Efficiency would also be a boon to taxpayers. The House legislation aims to retrofit 75 percent of all federal buildings with better insulation and energy-efficient lighting. It costs about $6 billion a year to heat, cool, and light federal buildings, says the US Government Accountability Office. The current plan is to cut that bill by 30 percent – a savings to taxpayers of almost $1.5 billion a year.

“Retrofitting a government building puts money into domestic construction,” says Ed Young, an associate at Cambridge Energy Research Associates, a consulting firm in Cambridge, Mass. “It’s not the [jobs] equivalent of building a rocket ship ... but it has lots of positive effects. The biggest thing to do for energy in the US is to save energy.”

Savings for homeowners could be even bigger. The House plan calls for subsidized loans or grants to help retrofit 2 million American homes. If those houses were brought in line with the most widely used efficiency standard in the US – the Leadership in Energy and Environmental Design (LEED) – they would use 30 percent less energy. With the average household spending about $3,500 a year on heating and electricity, the savings would translate into about $2.1 billion a year.
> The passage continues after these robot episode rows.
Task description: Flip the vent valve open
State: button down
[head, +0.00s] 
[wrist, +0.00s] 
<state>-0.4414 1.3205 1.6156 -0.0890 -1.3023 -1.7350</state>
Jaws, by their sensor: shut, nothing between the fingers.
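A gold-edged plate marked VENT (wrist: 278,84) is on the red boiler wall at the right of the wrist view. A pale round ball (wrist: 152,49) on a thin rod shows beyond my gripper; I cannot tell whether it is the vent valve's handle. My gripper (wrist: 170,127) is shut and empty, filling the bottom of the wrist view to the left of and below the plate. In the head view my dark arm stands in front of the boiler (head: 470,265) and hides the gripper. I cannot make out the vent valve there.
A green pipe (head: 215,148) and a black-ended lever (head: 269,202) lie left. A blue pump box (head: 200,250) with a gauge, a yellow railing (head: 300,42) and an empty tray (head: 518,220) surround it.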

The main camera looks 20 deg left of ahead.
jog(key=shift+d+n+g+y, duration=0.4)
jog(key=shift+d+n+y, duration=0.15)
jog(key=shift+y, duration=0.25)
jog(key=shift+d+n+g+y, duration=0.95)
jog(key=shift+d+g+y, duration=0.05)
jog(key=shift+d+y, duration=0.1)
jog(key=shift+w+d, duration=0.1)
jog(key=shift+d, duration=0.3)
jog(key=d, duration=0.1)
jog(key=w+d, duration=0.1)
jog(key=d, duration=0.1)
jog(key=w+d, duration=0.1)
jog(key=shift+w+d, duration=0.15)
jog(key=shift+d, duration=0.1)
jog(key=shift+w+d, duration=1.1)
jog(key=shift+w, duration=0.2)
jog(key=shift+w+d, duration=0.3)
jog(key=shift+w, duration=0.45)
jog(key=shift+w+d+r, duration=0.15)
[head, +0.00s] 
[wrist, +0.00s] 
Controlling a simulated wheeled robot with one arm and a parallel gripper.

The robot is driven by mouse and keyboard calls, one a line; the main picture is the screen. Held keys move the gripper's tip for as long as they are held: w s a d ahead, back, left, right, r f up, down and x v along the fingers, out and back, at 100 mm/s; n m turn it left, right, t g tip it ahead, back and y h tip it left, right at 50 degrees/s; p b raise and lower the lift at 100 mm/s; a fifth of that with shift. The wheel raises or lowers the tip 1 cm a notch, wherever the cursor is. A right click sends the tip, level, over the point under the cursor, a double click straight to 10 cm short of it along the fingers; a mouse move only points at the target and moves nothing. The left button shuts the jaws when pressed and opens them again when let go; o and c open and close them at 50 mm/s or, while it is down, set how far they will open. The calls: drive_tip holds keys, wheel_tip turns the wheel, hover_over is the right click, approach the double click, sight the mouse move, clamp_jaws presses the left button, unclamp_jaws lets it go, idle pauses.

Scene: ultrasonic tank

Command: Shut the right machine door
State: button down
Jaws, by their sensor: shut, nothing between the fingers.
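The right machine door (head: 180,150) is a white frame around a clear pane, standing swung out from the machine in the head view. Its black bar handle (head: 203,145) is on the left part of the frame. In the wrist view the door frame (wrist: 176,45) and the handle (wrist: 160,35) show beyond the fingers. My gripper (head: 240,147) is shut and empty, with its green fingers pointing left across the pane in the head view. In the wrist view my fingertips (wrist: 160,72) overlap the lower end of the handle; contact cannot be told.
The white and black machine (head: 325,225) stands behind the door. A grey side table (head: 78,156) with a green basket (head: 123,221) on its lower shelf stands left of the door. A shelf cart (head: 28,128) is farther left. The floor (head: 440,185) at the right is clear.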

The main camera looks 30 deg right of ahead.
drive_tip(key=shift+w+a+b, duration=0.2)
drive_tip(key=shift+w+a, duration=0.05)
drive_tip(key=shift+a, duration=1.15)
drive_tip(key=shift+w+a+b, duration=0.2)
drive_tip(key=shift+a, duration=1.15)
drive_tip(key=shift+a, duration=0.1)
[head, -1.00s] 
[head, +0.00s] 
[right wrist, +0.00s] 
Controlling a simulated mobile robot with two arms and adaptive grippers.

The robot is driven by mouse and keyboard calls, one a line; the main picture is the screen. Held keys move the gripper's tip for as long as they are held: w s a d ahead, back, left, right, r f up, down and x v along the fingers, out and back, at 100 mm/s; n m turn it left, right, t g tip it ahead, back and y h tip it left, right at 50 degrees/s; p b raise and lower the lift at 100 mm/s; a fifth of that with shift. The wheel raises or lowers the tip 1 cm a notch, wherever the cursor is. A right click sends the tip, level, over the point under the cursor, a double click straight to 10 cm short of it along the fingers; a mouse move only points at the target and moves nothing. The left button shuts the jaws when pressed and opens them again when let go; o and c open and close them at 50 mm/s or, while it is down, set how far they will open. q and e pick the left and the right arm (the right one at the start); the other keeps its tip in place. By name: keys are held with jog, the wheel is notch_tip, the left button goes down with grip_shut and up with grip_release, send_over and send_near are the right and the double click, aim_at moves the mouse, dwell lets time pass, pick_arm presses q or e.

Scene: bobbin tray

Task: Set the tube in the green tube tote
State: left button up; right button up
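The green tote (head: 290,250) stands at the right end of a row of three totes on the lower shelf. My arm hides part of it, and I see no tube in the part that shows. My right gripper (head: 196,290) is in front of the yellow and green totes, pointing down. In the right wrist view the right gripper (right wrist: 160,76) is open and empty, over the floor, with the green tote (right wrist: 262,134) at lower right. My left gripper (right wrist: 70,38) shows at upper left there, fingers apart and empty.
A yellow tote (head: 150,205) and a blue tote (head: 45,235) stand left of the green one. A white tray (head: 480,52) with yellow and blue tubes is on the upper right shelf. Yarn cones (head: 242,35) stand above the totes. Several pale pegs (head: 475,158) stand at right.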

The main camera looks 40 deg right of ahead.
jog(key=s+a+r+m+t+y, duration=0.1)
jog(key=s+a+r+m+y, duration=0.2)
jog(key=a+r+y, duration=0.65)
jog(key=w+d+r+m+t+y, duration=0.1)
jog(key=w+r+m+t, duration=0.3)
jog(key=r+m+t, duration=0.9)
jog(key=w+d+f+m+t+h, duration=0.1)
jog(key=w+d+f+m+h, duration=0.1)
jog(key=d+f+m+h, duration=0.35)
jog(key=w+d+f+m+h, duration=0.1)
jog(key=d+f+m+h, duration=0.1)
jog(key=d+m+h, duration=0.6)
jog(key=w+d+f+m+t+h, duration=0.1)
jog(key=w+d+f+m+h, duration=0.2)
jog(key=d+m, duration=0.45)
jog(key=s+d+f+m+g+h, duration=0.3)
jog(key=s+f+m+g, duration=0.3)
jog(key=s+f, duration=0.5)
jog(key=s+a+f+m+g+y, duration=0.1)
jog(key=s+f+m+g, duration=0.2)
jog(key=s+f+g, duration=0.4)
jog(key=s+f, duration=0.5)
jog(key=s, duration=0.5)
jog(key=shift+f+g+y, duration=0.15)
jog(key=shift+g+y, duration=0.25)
Because 2 million homes represent only about 2 percent of US households, many activists hope the effort will be expanded, perhaps as an antipoverty program.

“With all the foreclosure stuff that’s going on, anything you can do to help reduce month-to-month operating costs for homeowners is a big plus,” says Dan Karan, director of construction for Neighborhood Housing Services, a nonprofit group that builds and finances low-income housing in New York City. But few lower-income Americans have the up-front cash to make the switch, particularly in these tough times.
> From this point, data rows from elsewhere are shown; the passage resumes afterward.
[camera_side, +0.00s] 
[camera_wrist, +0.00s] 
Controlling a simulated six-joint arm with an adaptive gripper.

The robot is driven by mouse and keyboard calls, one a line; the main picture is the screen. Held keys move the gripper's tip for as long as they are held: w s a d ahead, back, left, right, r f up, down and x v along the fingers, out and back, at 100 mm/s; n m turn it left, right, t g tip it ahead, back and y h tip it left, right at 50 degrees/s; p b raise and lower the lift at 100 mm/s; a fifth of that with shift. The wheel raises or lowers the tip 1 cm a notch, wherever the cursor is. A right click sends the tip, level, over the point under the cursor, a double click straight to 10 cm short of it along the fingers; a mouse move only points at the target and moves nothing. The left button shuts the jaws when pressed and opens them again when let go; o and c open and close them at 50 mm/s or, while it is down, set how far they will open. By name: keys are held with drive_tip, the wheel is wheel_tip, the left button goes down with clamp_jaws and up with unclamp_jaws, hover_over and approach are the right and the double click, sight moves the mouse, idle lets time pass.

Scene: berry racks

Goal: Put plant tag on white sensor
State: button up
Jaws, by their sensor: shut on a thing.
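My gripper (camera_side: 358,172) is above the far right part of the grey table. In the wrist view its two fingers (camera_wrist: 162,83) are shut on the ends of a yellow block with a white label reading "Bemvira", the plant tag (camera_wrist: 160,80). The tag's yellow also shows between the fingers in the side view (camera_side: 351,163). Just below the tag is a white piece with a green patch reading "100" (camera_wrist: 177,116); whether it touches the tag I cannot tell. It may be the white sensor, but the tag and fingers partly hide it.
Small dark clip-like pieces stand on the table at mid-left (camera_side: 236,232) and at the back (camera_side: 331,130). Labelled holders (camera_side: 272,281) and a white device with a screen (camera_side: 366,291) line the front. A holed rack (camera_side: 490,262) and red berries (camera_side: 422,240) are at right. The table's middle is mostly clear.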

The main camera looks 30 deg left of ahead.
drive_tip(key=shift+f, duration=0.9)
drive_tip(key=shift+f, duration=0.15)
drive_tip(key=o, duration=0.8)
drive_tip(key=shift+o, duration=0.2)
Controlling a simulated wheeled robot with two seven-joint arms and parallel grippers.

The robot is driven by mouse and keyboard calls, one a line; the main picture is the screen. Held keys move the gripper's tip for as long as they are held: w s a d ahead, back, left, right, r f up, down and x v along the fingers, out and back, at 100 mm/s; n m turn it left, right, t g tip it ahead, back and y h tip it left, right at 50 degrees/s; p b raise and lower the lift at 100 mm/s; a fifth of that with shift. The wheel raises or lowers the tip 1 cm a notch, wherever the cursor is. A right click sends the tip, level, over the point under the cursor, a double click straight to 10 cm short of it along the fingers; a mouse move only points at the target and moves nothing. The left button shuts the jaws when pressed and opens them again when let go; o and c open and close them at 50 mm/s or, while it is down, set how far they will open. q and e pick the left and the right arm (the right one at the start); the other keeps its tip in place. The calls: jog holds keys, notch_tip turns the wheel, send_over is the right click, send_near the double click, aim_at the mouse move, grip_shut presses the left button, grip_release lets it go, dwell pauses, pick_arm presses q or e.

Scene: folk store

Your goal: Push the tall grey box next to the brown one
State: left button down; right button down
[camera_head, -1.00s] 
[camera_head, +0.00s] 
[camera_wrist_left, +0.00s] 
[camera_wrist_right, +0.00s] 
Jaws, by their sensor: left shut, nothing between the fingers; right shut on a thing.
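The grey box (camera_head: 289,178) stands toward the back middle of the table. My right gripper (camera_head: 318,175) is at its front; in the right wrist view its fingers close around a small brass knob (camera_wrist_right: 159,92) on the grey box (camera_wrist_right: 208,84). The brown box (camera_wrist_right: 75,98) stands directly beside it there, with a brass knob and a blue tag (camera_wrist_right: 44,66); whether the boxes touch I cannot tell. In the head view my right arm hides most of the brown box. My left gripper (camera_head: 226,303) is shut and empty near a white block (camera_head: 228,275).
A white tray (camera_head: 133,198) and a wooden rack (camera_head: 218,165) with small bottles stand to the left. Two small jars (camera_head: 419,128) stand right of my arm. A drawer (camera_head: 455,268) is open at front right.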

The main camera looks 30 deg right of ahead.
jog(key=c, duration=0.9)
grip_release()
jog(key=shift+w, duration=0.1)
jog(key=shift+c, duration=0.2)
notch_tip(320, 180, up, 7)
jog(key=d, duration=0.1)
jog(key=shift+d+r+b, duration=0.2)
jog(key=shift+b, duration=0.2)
“Money is much tighter for us now,” he adds, “so we’ll certainly be looking to Washington” for energy-conservation programs.

The prospect that green building standards will be one of the few growth areas for the next few years has convinced Jay Gajjar, owner of Brooklyn-based Horizon Construction, to bring all of his work in line with LEED standards.
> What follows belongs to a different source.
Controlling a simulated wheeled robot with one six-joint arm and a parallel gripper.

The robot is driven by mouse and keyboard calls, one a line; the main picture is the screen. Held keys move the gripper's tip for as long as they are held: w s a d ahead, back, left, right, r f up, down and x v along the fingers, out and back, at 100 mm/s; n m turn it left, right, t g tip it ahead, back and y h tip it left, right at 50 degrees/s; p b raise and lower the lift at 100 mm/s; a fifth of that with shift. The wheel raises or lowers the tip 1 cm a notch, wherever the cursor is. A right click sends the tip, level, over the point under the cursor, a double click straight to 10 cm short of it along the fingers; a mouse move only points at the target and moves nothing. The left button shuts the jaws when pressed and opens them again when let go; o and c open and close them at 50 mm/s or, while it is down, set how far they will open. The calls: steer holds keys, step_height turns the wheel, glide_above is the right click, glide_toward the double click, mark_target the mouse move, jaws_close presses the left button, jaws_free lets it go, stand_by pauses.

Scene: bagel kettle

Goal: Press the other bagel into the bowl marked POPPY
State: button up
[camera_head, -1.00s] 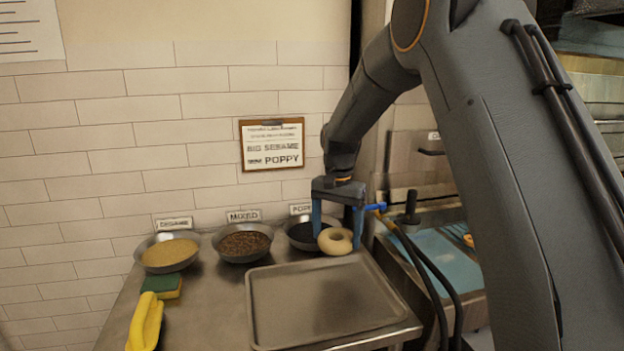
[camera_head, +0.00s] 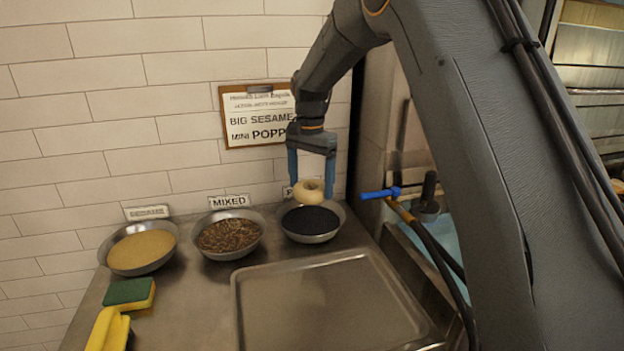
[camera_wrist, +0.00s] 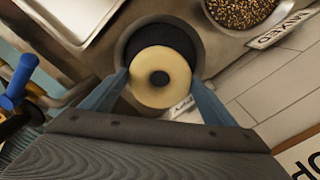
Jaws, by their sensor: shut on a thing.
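My gripper (camera_head: 311,178) is shut on a pale, ring-shaped bagel (camera_head: 309,191) and holds it above the bowl of black seeds (camera_head: 312,222) at the right of the row. In the wrist view the bagel (camera_wrist: 160,77) sits between the two blue fingers and covers part of the dark bowl (camera_wrist: 161,35) behind it. The label behind this bowl is mostly hidden by the bagel and gripper; only its first letter shows. The wall card (camera_head: 253,116) reads BIG SESAME and MINI POPPY, its right end covered by my arm.
The MIXED bowl (camera_head: 229,235) and a sesame bowl (camera_head: 141,249) stand to the left. An empty metal tray (camera_head: 330,300) lies in front. A green and yellow sponge (camera_head: 130,293) and a yellow object (camera_head: 107,331) lie front left. A blue-handled tap (camera_head: 380,193) is at right.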

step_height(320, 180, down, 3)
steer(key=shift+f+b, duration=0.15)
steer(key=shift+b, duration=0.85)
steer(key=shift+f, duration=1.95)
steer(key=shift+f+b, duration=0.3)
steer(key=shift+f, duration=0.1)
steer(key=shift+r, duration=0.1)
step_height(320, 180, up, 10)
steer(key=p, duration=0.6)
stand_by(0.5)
“I’m very optimistic that this is where the future of my business lies,” he says. Some 90 percent of his work is in subsidized and low-cost housing, and regulations increasingly require contractors to build energy-efficient homes.

“Once you know how to do it, you can build homes that use 33 percent less power but only cost about 8 percent more to build,” he adds. “The economics are there, and every indication is our business is going to keep growing.”

He’s currently gutting a building in Harlem using government money channeled through Mr. Karan to provide low-cost housing. How it’s done is pretty simple: An energy-saving boiler will be installed on the roof, extra care will be taken with caulking and sealing, and energy-saving windows will be installed.

Those projects generate construction jobs but not the long-term, high-tech positions envisioned in the stimulus package. Is that kind of job creation possible?

Lighting Science’s Rao thinks so.

“The stimulus package makes so much sense for companies like ours,” says the native of India, who has 70 patents. “It’s going to create a lot of infrastructure demand in general, and I’m also hoping it will help people like me bring innovation and manufacturing back to the US.”

For now, his business is tiny, with about $45 million in sales last year – including, most prominently, a contract to help build the new, high-tech ball that dropped over Times Square on New Year’s Eve. He’s also working on a $1 million pilot program for New York City to replace high-pressure sodium street lamps with his LEDs, which consume about 40 percent less electricity and last about three times longer then the existing lights.

LEDs save about as much energy as carbon fluorescent lights (CFLs), don’t use dangerous chemicals like mercury, and last for about 15 years, twice as long as CFLs, Rao says. But at $40 a bulb, compared with about $4 for a CFL, his product is out of reach for everybody but mall owners and municipalities, who have to factor in labor and maintenance costs.

“This is where the stimulus package can help significantly, because if it boosts my volume that will help me get to a price level where we can reach consumers,” he says. His market research shows that if he can get the price to about $25 a bulb, his product will start making financial sense for homeowners.

Even if Rao manages to get down to that price point, many analysts are skeptical that technologies like LEDs will create a domestic manufacturing boom.

“It’s nice to talk about reindustrialization, taking these old Rust Belt factories and turning them into green industries,” says Roland-Holst of the University of California. “But, I’m sorry, most of these jobs are going to go to China.”